BRIEF
Return all of the data exactly as given.

— Start SUPPLIED DATA —

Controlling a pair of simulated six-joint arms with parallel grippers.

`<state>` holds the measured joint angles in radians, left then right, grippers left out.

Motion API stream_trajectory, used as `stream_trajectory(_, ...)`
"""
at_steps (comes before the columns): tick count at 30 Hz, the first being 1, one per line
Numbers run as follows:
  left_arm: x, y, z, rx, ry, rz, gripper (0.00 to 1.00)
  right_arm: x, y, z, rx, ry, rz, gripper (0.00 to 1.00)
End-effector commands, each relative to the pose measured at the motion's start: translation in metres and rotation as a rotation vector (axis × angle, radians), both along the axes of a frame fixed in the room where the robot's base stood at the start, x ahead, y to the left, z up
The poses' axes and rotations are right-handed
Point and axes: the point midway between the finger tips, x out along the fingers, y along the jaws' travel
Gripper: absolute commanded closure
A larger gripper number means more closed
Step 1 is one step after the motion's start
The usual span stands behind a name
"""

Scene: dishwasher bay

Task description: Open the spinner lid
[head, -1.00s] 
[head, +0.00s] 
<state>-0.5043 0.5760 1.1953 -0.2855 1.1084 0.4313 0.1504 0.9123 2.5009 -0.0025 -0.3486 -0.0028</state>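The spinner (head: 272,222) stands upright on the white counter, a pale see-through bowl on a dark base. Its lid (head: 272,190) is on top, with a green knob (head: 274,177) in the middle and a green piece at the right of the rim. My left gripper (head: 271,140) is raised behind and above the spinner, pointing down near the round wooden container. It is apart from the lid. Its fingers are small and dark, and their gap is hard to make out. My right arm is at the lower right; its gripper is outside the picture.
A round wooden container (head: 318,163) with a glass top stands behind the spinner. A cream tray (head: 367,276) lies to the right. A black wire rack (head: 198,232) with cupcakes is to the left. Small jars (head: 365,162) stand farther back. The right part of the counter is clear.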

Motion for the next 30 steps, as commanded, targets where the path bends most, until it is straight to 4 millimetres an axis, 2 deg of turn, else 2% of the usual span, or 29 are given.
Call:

— End SUPPLIED DATA —

ANSWER TO THIS EXERCISE
Controlling a pair of simulated six-joint arms with parallel grippers.

`<state>` holds the measured joint angles in radians, left then right, grippers left out.

Motion API stream_trajectory, used as `stream_trajectory(_, ...)`
"""
at_steps (comes before the columns): tick count at 30 Hz, the first being 1, one per line
Numbers run as follows:
  left_arm: x, y, z, rx, ry, rz, gripper (0.00 to 1.00)
  right_arm: x, y, z, rx, ry, rz, gripper (0.00 to 1.00)
End-effector commands, each relative to the pose measured at the motion's start: translation in metres and rotation as a rotation vector (axis × angle, radians), both along the axes of a frame fixed in the room where the robot's base stood at the start, x ahead, y to the left, z up
The poses' axes and rotations are right-handed
Point and axes: the point midway between the finger tips, x out along the fingers, y along the jaws' travel
Gripper: absolute commanded closure
A larger gripper number means more closed
Step 1 is one step after the motion's start
The usual span stands behind a name
"""

Scene: dishwasher bay

Task description: Open the spinner lid
[head, -1.00s] 
[head, +0.00s] 
<state>-0.5043 0.5760 1.1953 -0.2855 1.1084 0.4313 0.1504 0.9123 2.5009 -0.0025 -0.3486 -0.0028</state>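The spinner (head: 272,222) stands upright on the white counter, a pale see-through bowl on a dark base. Its lid (head: 272,190) is on top, with a green knob (head: 274,177) in the middle and a green piece at the right of the rim. My left gripper (head: 271,140) is raised behind and above the spinner, pointing down near the round wooden container. It is apart from the lid. Its fingers are small and dark, and their gap is hard to make out. My right arm is at the lower right; its gripper is outside the picture.
A round wooden container (head: 318,163) with a glass top stands behind the spinner. A cream tray (head: 367,276) lies to the right. A black wire rack (head: 198,232) with cupcakes is to the left. Small jars (head: 365,162) stand farther back. The right part of the counter is clear.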

Motion for the next 30 steps, as commanded, targets where the path bends most, until it is straight to 4 millimetres an axis, 2 deg of turn, else 2% of the usual span, or 29 are given.
Call:

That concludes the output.